◆ Problem details ◆
Assemble all lines in which the string "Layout" appears.

<<<<

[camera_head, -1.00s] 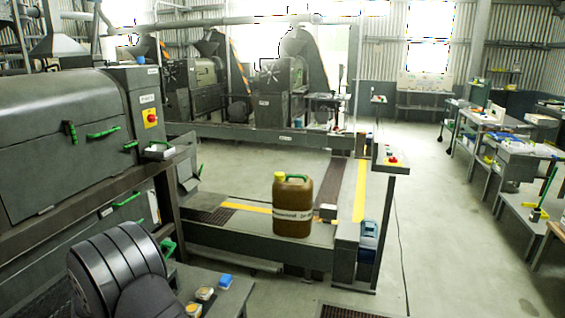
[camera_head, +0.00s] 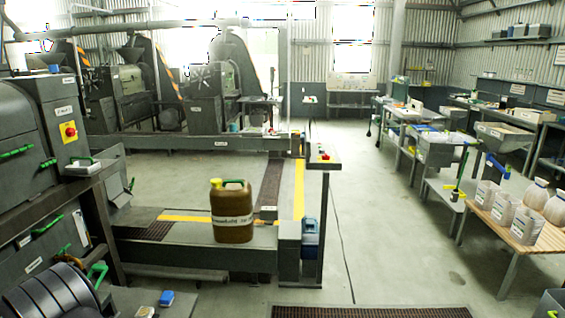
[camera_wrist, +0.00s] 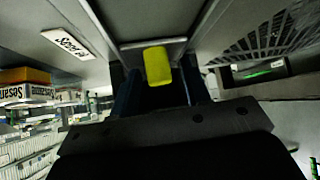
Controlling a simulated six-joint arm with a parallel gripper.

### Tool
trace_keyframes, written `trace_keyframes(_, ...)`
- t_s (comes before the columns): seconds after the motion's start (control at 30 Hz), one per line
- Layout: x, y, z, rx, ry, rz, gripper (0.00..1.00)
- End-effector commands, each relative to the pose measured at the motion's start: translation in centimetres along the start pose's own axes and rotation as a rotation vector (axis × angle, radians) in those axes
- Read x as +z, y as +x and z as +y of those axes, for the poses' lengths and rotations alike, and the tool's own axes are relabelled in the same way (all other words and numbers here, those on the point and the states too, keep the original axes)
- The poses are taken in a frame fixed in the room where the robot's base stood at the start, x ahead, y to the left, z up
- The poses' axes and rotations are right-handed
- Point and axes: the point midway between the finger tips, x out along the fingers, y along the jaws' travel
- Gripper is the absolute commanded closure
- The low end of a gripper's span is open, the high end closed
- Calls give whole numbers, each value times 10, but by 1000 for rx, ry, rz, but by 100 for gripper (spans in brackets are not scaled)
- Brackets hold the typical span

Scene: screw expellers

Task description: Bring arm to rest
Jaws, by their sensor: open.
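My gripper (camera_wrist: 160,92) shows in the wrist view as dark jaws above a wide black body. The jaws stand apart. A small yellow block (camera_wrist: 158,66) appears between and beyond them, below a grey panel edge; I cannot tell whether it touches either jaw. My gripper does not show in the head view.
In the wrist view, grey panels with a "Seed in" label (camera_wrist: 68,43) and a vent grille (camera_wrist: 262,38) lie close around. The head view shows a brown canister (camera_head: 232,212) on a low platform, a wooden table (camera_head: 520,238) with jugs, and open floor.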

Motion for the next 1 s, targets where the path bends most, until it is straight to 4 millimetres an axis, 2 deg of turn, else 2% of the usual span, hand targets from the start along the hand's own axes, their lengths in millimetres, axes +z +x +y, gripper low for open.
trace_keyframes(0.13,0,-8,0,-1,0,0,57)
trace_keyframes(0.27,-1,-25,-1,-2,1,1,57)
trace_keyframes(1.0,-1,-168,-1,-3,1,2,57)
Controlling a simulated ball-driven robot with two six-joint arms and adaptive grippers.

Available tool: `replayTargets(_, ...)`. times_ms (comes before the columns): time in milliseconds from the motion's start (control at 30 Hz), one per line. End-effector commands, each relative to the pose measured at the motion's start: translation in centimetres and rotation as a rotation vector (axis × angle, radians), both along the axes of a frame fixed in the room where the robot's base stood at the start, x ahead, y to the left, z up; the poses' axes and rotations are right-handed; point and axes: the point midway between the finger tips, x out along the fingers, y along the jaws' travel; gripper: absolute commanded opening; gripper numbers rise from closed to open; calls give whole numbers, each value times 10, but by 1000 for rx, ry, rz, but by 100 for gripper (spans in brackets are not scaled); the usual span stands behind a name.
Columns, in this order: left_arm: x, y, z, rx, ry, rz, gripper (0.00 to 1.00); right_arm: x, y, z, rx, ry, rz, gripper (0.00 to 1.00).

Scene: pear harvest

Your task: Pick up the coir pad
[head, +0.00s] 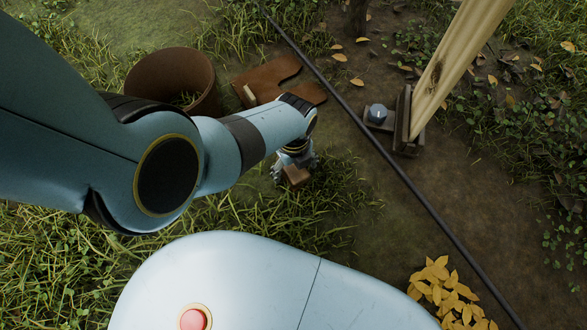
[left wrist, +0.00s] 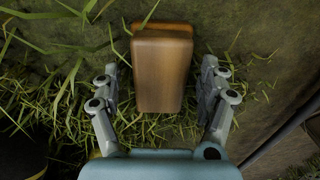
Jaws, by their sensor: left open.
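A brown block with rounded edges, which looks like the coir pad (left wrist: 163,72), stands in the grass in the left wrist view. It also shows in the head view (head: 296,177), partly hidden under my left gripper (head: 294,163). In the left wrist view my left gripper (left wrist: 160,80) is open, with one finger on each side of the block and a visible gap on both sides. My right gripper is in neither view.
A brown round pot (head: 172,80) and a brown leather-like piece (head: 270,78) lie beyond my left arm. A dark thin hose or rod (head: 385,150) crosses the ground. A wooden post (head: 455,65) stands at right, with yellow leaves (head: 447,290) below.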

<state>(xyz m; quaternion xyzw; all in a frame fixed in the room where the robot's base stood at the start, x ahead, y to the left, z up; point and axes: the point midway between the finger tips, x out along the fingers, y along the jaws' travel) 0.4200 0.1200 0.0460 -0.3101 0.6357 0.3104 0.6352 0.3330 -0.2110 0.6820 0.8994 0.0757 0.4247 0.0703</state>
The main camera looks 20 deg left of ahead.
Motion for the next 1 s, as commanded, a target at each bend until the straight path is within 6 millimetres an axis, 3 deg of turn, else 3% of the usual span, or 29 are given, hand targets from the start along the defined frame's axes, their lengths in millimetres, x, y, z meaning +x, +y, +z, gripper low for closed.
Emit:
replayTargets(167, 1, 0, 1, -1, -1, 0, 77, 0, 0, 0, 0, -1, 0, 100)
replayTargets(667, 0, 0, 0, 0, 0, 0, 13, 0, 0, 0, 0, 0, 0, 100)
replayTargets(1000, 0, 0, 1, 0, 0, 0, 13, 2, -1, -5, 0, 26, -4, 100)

>>>>
<<<<

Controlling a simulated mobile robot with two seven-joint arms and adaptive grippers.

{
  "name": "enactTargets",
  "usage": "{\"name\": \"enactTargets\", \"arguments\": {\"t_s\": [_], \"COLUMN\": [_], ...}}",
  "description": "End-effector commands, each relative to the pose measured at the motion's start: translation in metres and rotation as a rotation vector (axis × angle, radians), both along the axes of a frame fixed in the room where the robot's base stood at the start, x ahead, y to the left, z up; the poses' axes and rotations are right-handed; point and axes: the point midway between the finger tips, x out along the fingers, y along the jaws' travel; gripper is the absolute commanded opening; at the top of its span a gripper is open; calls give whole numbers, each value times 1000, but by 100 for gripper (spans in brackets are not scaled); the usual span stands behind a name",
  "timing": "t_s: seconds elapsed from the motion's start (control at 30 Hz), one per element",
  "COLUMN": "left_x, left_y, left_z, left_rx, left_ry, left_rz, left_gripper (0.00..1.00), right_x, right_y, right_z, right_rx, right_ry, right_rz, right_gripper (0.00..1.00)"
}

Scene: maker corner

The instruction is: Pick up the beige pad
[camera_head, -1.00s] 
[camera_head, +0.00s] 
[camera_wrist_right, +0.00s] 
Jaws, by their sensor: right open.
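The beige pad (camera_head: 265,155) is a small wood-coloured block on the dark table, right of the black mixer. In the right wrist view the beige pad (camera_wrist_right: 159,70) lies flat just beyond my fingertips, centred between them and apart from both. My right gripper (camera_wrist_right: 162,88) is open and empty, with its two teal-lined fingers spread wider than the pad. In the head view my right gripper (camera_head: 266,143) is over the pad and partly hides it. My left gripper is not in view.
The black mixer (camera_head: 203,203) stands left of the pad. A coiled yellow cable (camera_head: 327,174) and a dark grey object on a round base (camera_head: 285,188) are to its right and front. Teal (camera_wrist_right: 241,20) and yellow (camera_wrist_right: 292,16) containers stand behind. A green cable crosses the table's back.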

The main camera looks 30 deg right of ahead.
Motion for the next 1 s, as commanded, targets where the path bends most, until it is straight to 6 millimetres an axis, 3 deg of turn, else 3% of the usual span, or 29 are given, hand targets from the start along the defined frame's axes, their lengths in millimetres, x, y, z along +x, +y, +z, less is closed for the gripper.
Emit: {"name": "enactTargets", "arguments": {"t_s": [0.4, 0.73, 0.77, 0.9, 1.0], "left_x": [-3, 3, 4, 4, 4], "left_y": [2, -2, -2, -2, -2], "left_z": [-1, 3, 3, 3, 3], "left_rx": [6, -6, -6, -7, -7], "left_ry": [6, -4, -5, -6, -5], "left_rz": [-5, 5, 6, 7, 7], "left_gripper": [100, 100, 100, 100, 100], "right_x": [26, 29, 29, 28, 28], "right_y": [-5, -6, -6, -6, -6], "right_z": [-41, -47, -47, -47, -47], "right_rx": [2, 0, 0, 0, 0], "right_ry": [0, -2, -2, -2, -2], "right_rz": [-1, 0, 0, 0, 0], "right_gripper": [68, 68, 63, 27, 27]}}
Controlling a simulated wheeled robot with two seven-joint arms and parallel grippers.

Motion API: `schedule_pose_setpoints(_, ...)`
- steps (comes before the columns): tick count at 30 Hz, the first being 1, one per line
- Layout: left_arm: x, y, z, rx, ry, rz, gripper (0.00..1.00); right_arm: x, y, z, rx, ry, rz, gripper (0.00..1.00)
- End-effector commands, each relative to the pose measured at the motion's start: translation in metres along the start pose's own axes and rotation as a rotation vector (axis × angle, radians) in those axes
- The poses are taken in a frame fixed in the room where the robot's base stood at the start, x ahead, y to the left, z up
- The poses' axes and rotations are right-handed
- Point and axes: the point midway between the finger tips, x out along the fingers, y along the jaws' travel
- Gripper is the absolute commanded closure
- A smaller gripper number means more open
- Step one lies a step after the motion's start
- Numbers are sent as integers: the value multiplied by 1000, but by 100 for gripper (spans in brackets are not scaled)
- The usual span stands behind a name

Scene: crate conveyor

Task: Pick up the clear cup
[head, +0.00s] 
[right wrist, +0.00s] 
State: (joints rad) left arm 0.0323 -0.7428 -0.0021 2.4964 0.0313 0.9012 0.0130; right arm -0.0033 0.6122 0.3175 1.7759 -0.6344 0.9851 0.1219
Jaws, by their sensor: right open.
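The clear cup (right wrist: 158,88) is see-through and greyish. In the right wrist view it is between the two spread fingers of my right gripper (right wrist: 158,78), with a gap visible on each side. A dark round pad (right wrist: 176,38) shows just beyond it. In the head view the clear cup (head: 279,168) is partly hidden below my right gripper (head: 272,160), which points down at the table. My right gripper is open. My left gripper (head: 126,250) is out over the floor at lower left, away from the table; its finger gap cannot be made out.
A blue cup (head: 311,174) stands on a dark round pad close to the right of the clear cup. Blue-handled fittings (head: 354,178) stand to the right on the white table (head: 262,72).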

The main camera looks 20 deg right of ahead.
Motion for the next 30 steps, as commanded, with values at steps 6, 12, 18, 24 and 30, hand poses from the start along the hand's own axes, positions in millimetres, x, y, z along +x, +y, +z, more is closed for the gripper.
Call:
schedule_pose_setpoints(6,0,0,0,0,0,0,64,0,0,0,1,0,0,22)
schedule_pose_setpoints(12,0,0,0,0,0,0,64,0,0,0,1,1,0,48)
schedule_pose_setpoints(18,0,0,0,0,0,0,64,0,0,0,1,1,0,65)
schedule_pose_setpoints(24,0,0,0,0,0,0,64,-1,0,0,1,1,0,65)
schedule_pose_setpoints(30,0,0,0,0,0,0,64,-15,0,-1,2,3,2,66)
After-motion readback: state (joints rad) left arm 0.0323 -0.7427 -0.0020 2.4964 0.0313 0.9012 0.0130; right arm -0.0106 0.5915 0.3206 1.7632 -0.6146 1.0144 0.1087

>>>>
<<<<

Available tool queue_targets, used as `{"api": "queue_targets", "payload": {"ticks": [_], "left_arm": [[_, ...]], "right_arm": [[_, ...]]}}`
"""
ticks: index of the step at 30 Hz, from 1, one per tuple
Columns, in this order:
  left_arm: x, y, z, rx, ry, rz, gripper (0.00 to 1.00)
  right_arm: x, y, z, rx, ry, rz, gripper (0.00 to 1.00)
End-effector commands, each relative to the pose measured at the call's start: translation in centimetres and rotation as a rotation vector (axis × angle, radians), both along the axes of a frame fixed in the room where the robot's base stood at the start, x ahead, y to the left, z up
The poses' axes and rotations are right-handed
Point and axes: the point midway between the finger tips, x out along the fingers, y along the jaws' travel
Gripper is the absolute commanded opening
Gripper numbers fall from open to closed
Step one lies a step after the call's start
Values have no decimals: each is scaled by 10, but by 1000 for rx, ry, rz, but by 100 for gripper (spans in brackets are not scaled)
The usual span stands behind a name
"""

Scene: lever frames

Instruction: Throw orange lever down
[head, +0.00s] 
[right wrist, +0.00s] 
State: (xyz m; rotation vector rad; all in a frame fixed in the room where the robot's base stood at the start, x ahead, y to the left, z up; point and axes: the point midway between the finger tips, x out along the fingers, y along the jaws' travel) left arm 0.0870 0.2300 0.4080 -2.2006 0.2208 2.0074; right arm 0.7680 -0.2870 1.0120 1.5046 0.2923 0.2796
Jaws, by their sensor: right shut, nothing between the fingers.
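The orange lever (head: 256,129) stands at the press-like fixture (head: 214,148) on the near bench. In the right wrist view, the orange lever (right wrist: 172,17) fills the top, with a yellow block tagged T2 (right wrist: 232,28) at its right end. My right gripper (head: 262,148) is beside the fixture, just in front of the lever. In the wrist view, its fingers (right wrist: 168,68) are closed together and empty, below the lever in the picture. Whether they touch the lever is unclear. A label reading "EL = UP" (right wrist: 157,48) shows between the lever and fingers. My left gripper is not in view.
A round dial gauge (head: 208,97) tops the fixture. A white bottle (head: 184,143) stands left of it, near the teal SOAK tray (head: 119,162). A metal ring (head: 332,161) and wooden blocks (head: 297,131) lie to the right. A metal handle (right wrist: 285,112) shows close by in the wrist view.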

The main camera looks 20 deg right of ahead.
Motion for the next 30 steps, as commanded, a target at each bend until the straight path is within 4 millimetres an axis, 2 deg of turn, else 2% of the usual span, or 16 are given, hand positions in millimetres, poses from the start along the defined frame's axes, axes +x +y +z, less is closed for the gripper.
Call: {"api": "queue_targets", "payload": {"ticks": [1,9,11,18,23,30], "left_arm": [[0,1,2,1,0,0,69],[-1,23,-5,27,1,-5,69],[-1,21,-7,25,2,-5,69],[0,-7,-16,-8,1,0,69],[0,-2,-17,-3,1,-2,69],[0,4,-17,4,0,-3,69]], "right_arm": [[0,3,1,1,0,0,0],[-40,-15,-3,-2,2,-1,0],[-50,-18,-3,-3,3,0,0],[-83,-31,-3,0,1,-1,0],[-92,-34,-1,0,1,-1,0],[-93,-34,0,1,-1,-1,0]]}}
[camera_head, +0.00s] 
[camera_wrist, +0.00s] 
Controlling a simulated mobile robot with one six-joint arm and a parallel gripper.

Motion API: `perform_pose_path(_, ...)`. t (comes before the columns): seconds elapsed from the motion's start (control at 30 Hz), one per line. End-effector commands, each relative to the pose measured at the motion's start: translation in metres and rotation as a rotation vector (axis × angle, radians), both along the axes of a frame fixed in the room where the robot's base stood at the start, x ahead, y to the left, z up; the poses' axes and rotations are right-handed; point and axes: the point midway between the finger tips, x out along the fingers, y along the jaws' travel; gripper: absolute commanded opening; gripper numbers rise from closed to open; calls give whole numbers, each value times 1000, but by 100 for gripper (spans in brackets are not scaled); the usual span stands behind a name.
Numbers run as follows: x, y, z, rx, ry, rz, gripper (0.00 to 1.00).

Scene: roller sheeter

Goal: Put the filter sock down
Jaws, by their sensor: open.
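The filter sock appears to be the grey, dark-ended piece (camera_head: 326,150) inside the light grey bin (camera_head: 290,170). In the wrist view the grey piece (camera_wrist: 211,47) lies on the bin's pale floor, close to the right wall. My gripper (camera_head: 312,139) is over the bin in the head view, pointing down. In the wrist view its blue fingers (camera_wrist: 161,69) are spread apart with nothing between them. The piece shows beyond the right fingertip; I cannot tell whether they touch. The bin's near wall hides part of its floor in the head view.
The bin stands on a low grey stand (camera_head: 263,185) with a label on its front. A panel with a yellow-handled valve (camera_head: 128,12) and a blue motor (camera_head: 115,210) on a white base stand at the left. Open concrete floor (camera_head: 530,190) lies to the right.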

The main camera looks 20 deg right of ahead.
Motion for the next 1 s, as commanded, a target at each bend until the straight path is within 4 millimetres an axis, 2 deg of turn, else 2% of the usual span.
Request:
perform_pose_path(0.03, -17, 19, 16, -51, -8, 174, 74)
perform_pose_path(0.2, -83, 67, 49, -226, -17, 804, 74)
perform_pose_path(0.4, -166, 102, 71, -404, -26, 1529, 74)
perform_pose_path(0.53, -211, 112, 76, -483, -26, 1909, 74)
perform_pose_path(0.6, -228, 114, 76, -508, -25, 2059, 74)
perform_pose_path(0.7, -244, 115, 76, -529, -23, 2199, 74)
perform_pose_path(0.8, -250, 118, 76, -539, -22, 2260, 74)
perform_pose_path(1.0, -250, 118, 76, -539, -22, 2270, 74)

>>>>

◆ Exercise response ◆
- Layout: x, y, z, rx, ry, rz, gripper (0.00..1.00)
- Layout: left_arm: x, y, z, rx, ry, rz, gripper (0.00..1.00); right_arm: x, y, z, rx, ry, rz, gripper (0.00..1.00)

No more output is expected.